— Start —
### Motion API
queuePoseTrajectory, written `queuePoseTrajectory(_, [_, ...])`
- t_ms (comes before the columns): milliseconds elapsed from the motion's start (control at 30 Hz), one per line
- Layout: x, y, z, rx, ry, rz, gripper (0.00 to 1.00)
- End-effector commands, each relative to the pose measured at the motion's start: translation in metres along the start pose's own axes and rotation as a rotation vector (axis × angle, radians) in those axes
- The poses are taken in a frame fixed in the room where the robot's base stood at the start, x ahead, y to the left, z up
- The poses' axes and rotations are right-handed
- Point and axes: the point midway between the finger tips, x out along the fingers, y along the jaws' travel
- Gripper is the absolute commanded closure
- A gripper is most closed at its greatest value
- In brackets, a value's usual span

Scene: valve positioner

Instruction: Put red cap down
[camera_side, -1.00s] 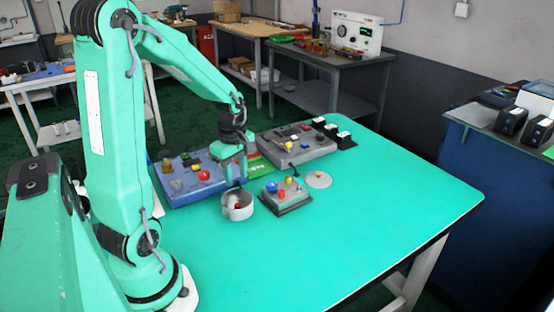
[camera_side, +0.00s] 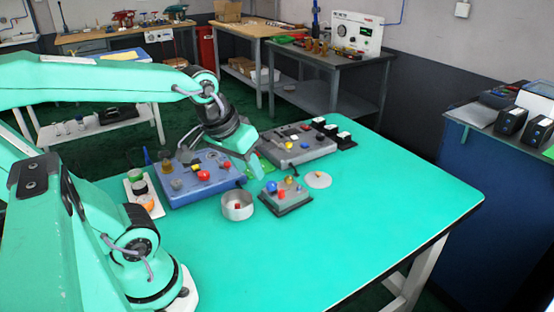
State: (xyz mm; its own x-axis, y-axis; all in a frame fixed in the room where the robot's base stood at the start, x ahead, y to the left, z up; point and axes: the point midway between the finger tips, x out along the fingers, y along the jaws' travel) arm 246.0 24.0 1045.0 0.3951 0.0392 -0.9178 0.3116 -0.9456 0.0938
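A small red piece (camera_side: 237,206), which may be the red cap, lies inside the open metal cup (camera_side: 237,213) on the teal table. A red round knob (camera_side: 203,175) sits on the blue-grey panel box (camera_side: 172,198) behind the cup. Another red piece (camera_side: 281,195) is on the small grey box (camera_side: 291,205) right of the cup. My gripper (camera_side: 256,174) is tilted, above and behind the cup, near the right end of the blue-grey box. I see nothing held in it, but its fingers are too small and edge-on to tell their opening.
A white strip (camera_side: 150,207) with several round coloured pieces stands at the left. A grey panel box (camera_side: 298,151) and black-and-white blocks (camera_side: 334,133) stand at the back. The front and right of the table (camera_side: 390,210) are clear.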

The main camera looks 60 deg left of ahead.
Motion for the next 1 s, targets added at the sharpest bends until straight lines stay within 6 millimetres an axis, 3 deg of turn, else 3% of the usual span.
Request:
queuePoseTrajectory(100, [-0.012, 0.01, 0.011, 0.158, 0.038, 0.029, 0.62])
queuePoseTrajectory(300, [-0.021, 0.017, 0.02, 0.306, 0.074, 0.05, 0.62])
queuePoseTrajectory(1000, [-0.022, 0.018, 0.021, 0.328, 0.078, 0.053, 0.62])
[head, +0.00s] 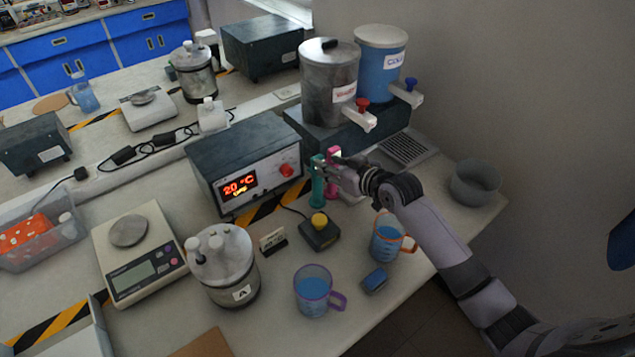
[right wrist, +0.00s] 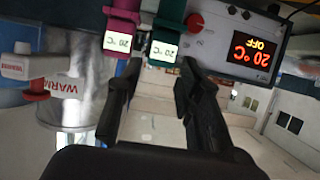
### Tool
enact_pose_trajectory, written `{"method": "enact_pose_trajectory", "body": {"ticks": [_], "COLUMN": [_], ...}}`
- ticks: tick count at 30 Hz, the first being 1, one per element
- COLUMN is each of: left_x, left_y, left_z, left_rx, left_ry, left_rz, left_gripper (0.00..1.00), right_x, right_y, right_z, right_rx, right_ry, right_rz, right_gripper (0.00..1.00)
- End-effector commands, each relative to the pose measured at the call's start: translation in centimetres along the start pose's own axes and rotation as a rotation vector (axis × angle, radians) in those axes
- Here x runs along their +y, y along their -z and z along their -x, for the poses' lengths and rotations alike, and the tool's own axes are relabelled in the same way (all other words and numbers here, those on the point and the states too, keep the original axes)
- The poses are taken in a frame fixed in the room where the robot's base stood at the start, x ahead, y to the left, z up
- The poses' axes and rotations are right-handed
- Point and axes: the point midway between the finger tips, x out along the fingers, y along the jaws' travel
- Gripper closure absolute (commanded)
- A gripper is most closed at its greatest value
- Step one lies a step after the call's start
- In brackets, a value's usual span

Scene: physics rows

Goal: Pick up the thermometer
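Two thermometers with small displays stand side by side in front of the hot plate's right end, one green (head: 317,186) and one pink (head: 334,153). In the right wrist view, the green thermometer (right wrist: 168,30) and the pink thermometer (right wrist: 122,22) both read 20 °C. My right gripper (head: 331,168) is at their upper parts. In the right wrist view its fingers (right wrist: 158,70) are apart, with the green one's display between the tips and the pink one's near the left tip. Contact cannot be told. My left gripper is out of view.
The heater box (head: 247,163) with a red 20 °C readout stands close left. The steel WARM dispenser (head: 328,85) and blue COLD dispenser (head: 380,62) stand behind. A blue-filled mug (head: 386,244), a purple-rimmed mug (head: 312,291) and a yellow-button box (head: 320,234) are in front.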

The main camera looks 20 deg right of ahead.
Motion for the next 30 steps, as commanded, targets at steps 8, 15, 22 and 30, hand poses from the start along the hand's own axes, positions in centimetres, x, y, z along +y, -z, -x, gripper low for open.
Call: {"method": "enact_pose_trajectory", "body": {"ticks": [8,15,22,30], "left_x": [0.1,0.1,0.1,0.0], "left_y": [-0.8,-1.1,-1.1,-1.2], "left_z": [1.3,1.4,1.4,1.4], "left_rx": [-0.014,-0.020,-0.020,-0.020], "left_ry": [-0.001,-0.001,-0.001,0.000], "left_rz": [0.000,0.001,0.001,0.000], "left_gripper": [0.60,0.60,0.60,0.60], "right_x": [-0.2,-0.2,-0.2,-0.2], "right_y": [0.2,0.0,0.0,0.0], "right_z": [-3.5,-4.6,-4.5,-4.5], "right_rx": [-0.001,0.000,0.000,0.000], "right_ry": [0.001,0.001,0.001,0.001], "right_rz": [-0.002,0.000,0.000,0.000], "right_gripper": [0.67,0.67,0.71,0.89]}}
— End —
What is required: Quote the preceding listing precisely and completely, omitting its images.

Answer for this exercise:
### Motion API
queuePoseTrajectory, written `queuePoseTrajectory(_, [_, ...])`
- t_ms (comes before the columns): milliseconds elapsed from the motion's start (control at 30 Hz), one per line
- Layout: x, y, z, rx, ry, rz, gripper (0.00 to 1.00)
- End-effector commands, each relative to the pose measured at the motion's start: translation in metres along the start pose's own axes and rotation as a rotation vector (axis × angle, radians) in those axes
- The poses are taken in a frame fixed in the room where the robot's base stood at the start, x ahead, y to the left, z up
- The poses' axes and rotations are right-handed
- Point and axes: the point midway between the finger tips, x out along the fingers, y along the jaws' travel
- Gripper is the absolute commanded closure
- A gripper is most closed at its greatest value
- In brackets, a value's usual span

Scene: valve positioner

Instruction: Put red cap down
[camera_side, -1.00s] 
[camera_side, +0.00s] 
State: (xyz mm; its own x-axis, y-axis; all in a frame fixed in the room where the robot's base stood at the start, x ahead, y to the left, z up; point and axes: the point midway between the finger tips, x out along the fingers, y along the jaws' travel) arm 246.0 24.0 1045.0 0.3951 0.0392 -0.9178 0.3116 -0.9456 0.0938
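A small red piece (camera_side: 237,206), which may be the red cap, lies inside the open metal cup (camera_side: 237,213) on the teal table. A red round knob (camera_side: 203,175) sits on the blue-grey panel box (camera_side: 172,198) behind the cup. Another red piece (camera_side: 281,195) is on the small grey box (camera_side: 291,205) right of the cup. My gripper (camera_side: 256,174) is tilted, above and behind the cup, near the right end of the blue-grey box. I see nothing held in it, but its fingers are too small and edge-on to tell their opening.
A white strip (camera_side: 150,207) with several round coloured pieces stands at the left. A grey panel box (camera_side: 298,151) and black-and-white blocks (camera_side: 334,133) stand at the back. The front and right of the table (camera_side: 390,210) are clear.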

The main camera looks 60 deg left of ahead.
Motion for the next 1 s, targets added at the sharpest bends until straight lines stay within 6 millimetres an axis, 3 deg of turn, else 3% of the usual span.
Request:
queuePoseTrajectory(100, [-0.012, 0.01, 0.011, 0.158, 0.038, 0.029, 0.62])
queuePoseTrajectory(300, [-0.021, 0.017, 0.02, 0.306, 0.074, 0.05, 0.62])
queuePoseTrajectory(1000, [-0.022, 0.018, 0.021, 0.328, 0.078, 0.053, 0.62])
[head, +0.00s] 
[right wrist, +0.00s] 
### Tool
enact_pose_trajectory, written `{"method": "enact_pose_trajectory", "body": {"ticks": [_], "COLUMN": [_], ...}}`
- ticks: tick count at 30 Hz, the first being 1, one per element
- COLUMN is each of: left_x, left_y, left_z, left_rx, left_ry, left_rz, left_gripper (0.00..1.00), right_x, right_y, right_z, right_rx, right_ry, right_rz, right_gripper (0.00..1.00)
- End-effector commands, each relative to the pose measured at the call's start: translation in centimetres along the start pose's own axes and rotation as a rotation vector (axis × angle, radians) in those axes
- Here x runs along their +y, y along their -z and z along their -x, for the poses' lengths and rotations alike, and the tool's own axes are relabelled in the same way (all other words and numbers here, those on the point and the states too, keep the original axes)
- The poses are taken in a frame fixed in the room where the robot's base stood at the start, x ahead, y to the left, z up
- The poses' axes and rotations are right-handed
- Point and axes: the point midway between the finger tips, x out along the fingers, y along the jaws' travel
- Gripper closure absolute (commanded)
- A gripper is most closed at its greatest value
- Step one lies a step after the call's start
- In brackets, a value's usual span

Scene: physics rows

Goal: Pick up the thermometer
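Two thermometers with small displays stand side by side in front of the hot plate's right end, one green (head: 317,186) and one pink (head: 334,153). In the right wrist view, the green thermometer (right wrist: 168,30) and the pink thermometer (right wrist: 122,22) both read 20 °C. My right gripper (head: 331,168) is at their upper parts. In the right wrist view its fingers (right wrist: 158,70) are apart, with the green one's display between the tips and the pink one's near the left tip. Contact cannot be told. My left gripper is out of view.
The heater box (head: 247,163) with a red 20 °C readout stands close left. The steel WARM dispenser (head: 328,85) and blue COLD dispenser (head: 380,62) stand behind. A blue-filled mug (head: 386,244), a purple-rimmed mug (head: 312,291) and a yellow-button box (head: 320,234) are in front.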

The main camera looks 20 deg right of ahead.
Motion for the next 30 steps, as commanded, targets at steps 8, 15, 22 and 30, hand poses from the start along the hand's own axes, positions in centimetres, x, y, z along +y, -z, -x, gripper low for open.
Call: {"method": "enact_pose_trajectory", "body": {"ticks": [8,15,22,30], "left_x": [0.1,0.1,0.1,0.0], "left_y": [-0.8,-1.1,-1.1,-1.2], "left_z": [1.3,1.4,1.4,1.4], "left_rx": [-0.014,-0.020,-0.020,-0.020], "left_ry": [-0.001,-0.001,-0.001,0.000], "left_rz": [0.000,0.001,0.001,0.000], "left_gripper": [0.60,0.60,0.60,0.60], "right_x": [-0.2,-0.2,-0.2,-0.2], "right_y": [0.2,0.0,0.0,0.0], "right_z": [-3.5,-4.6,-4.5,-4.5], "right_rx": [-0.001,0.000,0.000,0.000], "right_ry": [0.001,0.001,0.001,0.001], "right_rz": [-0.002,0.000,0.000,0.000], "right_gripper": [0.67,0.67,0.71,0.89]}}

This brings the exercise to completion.